After several rewinds and flash-forwards and time jumps, it’s two months earlier but also the present and he’s ready to find love! Joey’s sisters tell him he needs to work on making out with people because it’s cringe, and like a true brother getting advice from his sisters, he says, “Yeah, sure, whatever, fartface,” and makes out with everyone even harder. Let’s get into it.
Some trends for the arrivals, which I’m going to attempt to speed through: a lot of sequins and a lot of Canada. When Maria arrives in the single worst dress of the night, and of 2002, she’s waving a tiny blurred-out Canada flag. ABC didn’t clear this usage with the Canadian government. There’s Lexi (clearly a front-runner), who has been dealing with health issues that mean she might not be able to have kids. Rachel from Hawaii gives Joey a lei. Erika plays Latin dance music and makes Joey shuffle around awkwardly. One of my favorite entrances is Autumn, who stiffly throws two fistfuls of leaves and then asks Joey his favorite season. He answers like Sherée when he says, “Spring, summer.” You have to be a bit like a prosecutor in these moments, Autumn. Don’t ask a question you don’t know the answer to. She’s visibly upset for the rest of their interaction. Kelsey A. brings him a voodoo doll that she kisses on the cheek and then we get a montage of girlies in sparkly dresses. Chrissa! Chandler! Marlena! Starr!
It’s time to meet two chaos agents, Lauren and Allison, sisters from Philadelphia who look alike and are going to pretend that they don’t know each other. Lauren is older and has a real Lindsay Lohan’s Beach Club vibe. She shotguns a beer with Joey and beats him. Is this what it takes to find love? Joey lets out a giant burp. Everyone involved is out of college. None of this seems sexy.
Katelyn is a nuclear radiochemist, and she’s brought an experiment to see if they have chemistry. She has Joey pour a liquid into another liquid and makes a volcano. One of my absolute favorite entrances, simply because it makes zero sense. Taylor throws an absolutely mammoth bra at Joey. He’s trying to figure out what it is and just says, “Is it giving very wedding?”
Is it giving very wedding? Is it giving very wedding? That’s poetry. Say it out loud. Right now at your desk. Ask Tanya to put her headphones on so you can say out loud, “Is it giving very wedding?” (She’s here for the massive support. 1/10, barely a pun.) Someone asks him to compare his dick to an array of bananas! Then there’s a series of tennis-related entrances with Kayla making very unconvincing orgasm noises and calling them “tennis grunts.” One of the final entrances is Daisy in one of those red Christmas-tree trucks that’s just a part of Christmas decorations now, I guess. She grew up on a Christmas-tree farm, has a cochlear implant, and is ready to find her husband. I feel like she’s hitting a lot of quadrants on the “Bachelor Contestant Personality Matrix.” I’m not entirely convinced that an AI didn’t pull her application out of the pile.

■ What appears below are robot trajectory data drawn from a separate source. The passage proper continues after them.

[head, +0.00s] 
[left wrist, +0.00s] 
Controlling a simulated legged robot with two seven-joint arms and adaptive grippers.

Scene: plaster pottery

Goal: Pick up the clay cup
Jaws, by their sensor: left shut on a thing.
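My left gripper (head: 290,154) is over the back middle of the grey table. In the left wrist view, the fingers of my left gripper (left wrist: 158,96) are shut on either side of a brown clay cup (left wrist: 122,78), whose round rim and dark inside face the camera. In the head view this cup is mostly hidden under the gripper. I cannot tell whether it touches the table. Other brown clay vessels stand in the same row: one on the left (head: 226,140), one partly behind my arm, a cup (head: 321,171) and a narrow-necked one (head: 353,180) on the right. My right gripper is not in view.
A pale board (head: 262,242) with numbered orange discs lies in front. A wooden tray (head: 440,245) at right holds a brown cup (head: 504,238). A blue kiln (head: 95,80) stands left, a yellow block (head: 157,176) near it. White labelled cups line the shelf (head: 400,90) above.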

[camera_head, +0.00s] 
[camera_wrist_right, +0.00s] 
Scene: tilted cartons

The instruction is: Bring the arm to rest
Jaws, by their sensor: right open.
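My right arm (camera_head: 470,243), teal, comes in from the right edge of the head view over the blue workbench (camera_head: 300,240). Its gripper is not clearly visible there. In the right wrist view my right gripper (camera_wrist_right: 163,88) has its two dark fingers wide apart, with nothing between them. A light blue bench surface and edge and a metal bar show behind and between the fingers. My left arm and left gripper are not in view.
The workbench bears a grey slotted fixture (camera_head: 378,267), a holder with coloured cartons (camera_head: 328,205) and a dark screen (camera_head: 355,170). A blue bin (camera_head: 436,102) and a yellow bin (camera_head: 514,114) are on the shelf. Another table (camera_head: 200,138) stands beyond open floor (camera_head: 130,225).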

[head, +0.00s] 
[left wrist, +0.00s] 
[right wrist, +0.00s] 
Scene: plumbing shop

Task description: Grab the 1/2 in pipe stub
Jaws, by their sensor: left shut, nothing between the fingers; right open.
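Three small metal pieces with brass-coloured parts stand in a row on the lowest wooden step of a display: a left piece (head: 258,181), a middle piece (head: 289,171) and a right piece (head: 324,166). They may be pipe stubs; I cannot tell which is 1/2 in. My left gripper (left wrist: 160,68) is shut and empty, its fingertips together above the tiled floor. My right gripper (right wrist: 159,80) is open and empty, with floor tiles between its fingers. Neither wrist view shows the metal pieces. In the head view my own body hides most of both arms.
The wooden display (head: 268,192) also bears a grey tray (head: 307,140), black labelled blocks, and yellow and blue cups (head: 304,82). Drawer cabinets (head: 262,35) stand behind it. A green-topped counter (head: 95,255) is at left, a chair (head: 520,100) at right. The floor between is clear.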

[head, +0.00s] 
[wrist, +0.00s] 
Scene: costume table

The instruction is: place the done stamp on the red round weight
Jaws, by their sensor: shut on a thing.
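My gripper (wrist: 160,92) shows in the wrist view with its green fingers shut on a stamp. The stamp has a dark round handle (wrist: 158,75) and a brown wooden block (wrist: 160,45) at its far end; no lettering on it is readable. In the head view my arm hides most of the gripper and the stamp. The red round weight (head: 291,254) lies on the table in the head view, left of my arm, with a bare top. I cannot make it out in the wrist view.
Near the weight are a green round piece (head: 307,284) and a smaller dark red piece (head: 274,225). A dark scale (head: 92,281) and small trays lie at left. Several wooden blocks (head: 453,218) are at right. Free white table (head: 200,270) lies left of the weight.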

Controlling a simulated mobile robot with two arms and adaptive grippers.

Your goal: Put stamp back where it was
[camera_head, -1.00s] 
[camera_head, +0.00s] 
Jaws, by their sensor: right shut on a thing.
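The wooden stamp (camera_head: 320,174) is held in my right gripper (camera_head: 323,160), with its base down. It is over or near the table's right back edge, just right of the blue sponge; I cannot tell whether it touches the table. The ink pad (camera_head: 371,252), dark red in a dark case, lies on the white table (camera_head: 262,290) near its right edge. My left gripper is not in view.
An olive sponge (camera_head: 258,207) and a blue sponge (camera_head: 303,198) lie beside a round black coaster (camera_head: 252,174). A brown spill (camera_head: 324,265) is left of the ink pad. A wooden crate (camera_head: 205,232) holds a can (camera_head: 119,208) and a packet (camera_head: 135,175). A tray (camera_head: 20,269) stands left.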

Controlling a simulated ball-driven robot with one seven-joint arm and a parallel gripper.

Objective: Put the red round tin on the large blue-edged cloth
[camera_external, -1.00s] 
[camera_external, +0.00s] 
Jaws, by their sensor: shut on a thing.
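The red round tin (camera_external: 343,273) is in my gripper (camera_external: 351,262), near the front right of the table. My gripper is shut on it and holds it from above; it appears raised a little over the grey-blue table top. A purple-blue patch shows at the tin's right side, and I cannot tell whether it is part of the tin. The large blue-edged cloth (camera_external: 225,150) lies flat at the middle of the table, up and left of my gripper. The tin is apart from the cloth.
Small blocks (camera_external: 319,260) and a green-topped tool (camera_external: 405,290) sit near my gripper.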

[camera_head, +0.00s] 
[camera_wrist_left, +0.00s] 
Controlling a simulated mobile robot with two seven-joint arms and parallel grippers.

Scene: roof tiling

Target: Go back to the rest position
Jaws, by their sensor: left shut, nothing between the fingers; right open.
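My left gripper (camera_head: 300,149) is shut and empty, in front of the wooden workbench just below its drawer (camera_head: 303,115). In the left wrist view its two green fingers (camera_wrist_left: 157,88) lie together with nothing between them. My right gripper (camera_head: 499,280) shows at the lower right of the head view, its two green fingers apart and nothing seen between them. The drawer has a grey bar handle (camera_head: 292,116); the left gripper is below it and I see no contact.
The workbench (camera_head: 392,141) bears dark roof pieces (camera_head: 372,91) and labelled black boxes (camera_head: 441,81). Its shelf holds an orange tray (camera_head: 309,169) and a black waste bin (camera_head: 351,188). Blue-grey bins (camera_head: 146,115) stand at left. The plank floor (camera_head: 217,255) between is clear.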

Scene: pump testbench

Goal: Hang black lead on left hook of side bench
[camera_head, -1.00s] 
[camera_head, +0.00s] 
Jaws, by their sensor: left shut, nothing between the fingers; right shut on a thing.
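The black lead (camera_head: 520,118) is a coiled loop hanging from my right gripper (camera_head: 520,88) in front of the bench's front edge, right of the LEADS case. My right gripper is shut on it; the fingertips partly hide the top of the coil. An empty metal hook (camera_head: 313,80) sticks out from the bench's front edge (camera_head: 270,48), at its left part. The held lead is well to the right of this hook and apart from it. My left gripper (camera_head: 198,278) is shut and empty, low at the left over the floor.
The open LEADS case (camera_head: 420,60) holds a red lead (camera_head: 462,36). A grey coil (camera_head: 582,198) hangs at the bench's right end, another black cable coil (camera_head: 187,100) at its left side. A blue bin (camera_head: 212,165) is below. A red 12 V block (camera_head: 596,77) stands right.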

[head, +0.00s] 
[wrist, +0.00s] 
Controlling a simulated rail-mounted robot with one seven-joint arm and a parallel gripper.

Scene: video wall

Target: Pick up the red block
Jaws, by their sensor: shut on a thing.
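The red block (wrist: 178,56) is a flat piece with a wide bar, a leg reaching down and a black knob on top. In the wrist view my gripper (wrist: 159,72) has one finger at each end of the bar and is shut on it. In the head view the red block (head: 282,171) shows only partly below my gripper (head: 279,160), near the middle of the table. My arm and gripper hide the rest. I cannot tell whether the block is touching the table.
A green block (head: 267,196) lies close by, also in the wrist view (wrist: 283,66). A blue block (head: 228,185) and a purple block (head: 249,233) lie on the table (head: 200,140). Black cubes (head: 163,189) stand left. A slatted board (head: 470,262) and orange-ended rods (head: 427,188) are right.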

The absolute last entrance is Lea, who Joey met on “After the Final Rose” or whatever. I wasn’t there, and she was given a letter that she must open once she sets foot in the Bachelor mansion. It was written in the blood of the ladytestants who came before her and sealed with the waters from La Quinta Resort. Everyone is speculating that maybe the letter gives her immunity from the Rose Ceremony or the first-impression rose or she gets to eliminate someone. It’s somehow better than all of those things, and Lea lacks the killer instinct to fully take advantage.
Joey gives a toast to finding his doubles partner and we’re off!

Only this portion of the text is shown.